The WE transistor appears to be "unobtainium" these days. That, plus the fact that my circuit won't be flying up to space anytime soon, prompted me to settle on a Philco 2N504. Although my device was manufactured in September of 1959 (Vanguard TV-4 - re-Christened "Vanguard 1" - first orbited on March 17, 1958), the 2N504 was an off-the-shelf item on the launch-date.

The only other obvious difference is the Vanguard 1 beacon circuit operated on 108MHz, whereas mine is presently working on 14.0596MHz. I recently had it running as a beacon on 10m for 48 hours but I had no luck given present band conditions.

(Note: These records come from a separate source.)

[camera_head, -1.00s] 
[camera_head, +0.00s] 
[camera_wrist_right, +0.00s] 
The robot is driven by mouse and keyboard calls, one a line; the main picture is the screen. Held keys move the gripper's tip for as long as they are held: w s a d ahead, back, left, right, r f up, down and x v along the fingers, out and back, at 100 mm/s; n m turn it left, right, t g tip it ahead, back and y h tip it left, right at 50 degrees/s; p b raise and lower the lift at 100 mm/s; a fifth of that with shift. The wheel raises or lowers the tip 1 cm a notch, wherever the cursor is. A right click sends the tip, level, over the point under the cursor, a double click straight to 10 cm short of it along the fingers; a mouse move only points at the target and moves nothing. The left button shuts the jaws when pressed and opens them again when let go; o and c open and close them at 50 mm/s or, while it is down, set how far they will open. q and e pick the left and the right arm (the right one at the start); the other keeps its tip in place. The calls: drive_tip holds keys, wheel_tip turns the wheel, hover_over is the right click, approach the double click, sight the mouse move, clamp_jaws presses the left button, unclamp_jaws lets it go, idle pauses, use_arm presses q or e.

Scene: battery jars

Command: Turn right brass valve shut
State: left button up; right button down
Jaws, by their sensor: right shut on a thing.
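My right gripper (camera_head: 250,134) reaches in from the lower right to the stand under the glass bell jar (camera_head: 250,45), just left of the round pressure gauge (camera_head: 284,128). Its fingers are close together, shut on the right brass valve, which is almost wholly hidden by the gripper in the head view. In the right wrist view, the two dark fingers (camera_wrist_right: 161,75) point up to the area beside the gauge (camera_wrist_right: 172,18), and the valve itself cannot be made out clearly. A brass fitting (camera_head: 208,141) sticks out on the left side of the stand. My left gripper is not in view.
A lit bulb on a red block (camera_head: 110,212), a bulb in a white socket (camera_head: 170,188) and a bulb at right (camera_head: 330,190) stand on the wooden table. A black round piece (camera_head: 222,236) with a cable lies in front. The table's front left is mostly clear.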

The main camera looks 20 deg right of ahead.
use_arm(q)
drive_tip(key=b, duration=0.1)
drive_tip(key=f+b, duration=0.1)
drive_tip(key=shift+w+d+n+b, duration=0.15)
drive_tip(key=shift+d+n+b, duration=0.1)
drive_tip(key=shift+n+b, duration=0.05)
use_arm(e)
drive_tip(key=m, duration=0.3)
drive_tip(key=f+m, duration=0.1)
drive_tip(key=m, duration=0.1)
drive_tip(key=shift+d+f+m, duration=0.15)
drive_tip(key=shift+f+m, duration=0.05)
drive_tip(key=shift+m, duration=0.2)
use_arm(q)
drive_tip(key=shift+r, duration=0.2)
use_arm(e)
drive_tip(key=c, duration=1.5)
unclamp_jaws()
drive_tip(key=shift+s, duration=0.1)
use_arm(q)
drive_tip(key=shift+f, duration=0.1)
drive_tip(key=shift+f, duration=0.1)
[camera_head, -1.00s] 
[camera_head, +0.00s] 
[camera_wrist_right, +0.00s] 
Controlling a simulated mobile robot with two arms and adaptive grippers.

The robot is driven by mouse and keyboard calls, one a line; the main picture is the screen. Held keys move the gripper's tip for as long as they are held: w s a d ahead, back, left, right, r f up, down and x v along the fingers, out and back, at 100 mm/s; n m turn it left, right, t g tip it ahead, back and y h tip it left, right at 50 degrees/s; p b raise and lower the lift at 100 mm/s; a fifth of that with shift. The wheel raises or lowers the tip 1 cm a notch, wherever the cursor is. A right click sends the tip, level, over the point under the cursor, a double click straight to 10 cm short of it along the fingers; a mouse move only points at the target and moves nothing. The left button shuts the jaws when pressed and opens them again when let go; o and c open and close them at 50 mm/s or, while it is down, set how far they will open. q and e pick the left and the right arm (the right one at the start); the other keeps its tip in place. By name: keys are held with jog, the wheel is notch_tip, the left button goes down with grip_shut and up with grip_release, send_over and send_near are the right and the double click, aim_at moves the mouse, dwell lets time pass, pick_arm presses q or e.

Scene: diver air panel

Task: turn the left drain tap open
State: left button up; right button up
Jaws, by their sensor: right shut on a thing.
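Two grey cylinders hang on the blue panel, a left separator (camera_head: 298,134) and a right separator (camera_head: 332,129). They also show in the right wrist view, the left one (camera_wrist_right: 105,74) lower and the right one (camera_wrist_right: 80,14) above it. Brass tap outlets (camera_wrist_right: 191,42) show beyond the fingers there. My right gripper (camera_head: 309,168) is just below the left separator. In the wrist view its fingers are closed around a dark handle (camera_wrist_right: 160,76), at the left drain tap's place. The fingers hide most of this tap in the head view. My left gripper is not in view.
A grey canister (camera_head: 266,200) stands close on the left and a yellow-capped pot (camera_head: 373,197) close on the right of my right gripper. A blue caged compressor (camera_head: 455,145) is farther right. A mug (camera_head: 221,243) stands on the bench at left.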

The receiver is a simple, 0-V-0 regenerative set using a single Raytheon QF721 (fabricated in February 1953). I heard little activity on 20m when I started up my auto-keyer this morning. I had it looping 3X1 CQs whilst I worked on another project. To make matters more difficult, the exhaust fan was running in my shop and it happened to be raining heavily when you called. Worse yet, the receiver had drifted off my calling frequency by the time you called. I barely discerned a high-pitched CW "1" or "J"...which prompted me to quickly switch off the fan and re-tune. You were subsequently a solid 579. 

Of course my heart jumped when I heard you calling me...how I love that feeling! And it was a fabulous QSO so far as I'm concerned. Following our contact I opened my metal index card file box and pulled out the QSL that you sent to me following our "Code Talker" QSO. To think I now have another happy memory to add to that one! Thank you once again, Dale. It figures you'd be the one to pick-off my unannounced presence on the 20m QRP calling frequency with 25mW. Well done, OM. 

Also, you might enjoy this video of the actual launch, including some interesting control room audio banter. It may be found here: http://www.nrl.navy.mil/vanguard50/index.php. The way at least one of them nervously repeats, "Keep going baby!" gives some indication of the pressure these guys were under...having failed so spectacularly on two previous occasions. 

All the best,
Mike, AA1TJ    

On Mon, Jun 25, 2012 at 11:51 AM, Dale Parfitt wrote:

Hi Michael,
That was fun!
I first heard you on my SG-2020 rig, but did not have a paddle handy, so I fired up the K3. I don't ever recall having QRN on 20M, but it was  bad. Without it, you were 579 and even with it, 569 towards the end of the QSO.
I just happened to be QRV on 060 listening when I heard your CQ's. Not bad for a 25mW signal from (I think you said) a Philco transistor.